## Job:
Write out all the lines again, precisely as they stand, but without the images.

## Data shown:
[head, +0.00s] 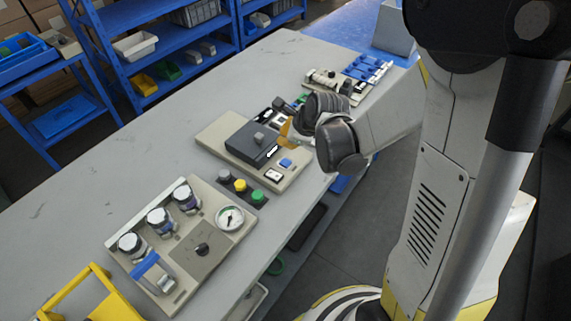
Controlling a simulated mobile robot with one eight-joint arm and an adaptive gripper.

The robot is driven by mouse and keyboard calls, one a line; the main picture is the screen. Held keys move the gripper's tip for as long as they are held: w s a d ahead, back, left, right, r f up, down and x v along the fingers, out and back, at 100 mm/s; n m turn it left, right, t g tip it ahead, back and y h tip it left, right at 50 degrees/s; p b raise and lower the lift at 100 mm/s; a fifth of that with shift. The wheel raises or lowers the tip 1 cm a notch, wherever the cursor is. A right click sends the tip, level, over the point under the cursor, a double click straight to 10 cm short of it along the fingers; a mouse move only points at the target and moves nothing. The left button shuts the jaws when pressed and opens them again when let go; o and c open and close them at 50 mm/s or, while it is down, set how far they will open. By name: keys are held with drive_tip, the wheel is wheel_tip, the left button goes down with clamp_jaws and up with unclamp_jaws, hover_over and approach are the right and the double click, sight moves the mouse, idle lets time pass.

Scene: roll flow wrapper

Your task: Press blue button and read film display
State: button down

## The reply:
[head, +0.00s] 
Controlling a simulated mobile robot with one eight-joint arm and an adaptive gripper.

The robot is driven by mouse and keyboard calls, one a line; the main picture is the screen. Held keys move the gripper's tip for as long as they are held: w s a d ahead, back, left, right, r f up, down and x v along the fingers, out and back, at 100 mm/s; n m turn it left, right, t g tip it ahead, back and y h tip it left, right at 50 degrees/s; p b raise and lower the lift at 100 mm/s; a fifth of that with shift. The wheel raises or lowers the tip 1 cm a notch, wherever the cursor is. A right click sends the tip, level, over the point under the cursor, a double click straight to 10 cm short of it along the fingers; a mouse move only points at the target and moves nothing. The left button shuts the jaws when pressed and opens them again when let go; o and c open and close them at 50 mm/s or, while it is down, set how far they will open. By name: keys are held with drive_tip, the wheel is wheel_tip, the left button goes down with clamp_jaws and up with unclamp_jaws, hover_over and approach are the right and the double click, sight moves the mouse, idle lets time pass.

Scene: roll flow wrapper

Your task: Press blue button and read film display
State: button down

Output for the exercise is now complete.